Keep every line where the word "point" appears; drop the rest.
>> Start Data section
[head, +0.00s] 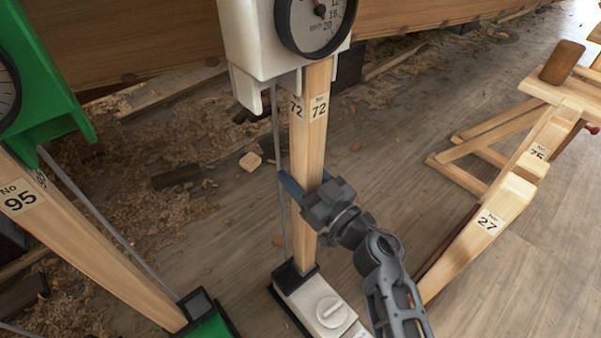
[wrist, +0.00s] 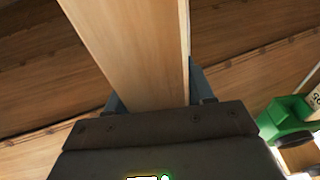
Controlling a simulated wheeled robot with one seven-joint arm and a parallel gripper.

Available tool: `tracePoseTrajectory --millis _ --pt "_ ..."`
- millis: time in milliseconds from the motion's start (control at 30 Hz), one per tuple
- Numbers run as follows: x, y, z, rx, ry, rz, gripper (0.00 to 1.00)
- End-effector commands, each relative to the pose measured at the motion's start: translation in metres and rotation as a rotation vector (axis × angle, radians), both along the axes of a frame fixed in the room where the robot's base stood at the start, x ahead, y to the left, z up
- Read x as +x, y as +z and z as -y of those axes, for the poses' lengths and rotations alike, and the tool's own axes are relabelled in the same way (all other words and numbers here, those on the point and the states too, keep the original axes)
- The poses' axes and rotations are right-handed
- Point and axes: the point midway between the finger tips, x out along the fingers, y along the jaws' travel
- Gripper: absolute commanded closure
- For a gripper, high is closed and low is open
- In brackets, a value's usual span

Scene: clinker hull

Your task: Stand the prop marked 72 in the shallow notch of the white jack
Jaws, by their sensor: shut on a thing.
>> End Data section
- [Output]:
- Read x as +x, y as +z and z as -y of those axes, for the poses' lengths and rotations alike, and the tool's own axes are relabelled in the same way (all other words and numbers here, those on the point and the states too, keep the original axes)
- Point and axes: the point midway between the finger tips, x out along the fingers, y along the jaws' travel

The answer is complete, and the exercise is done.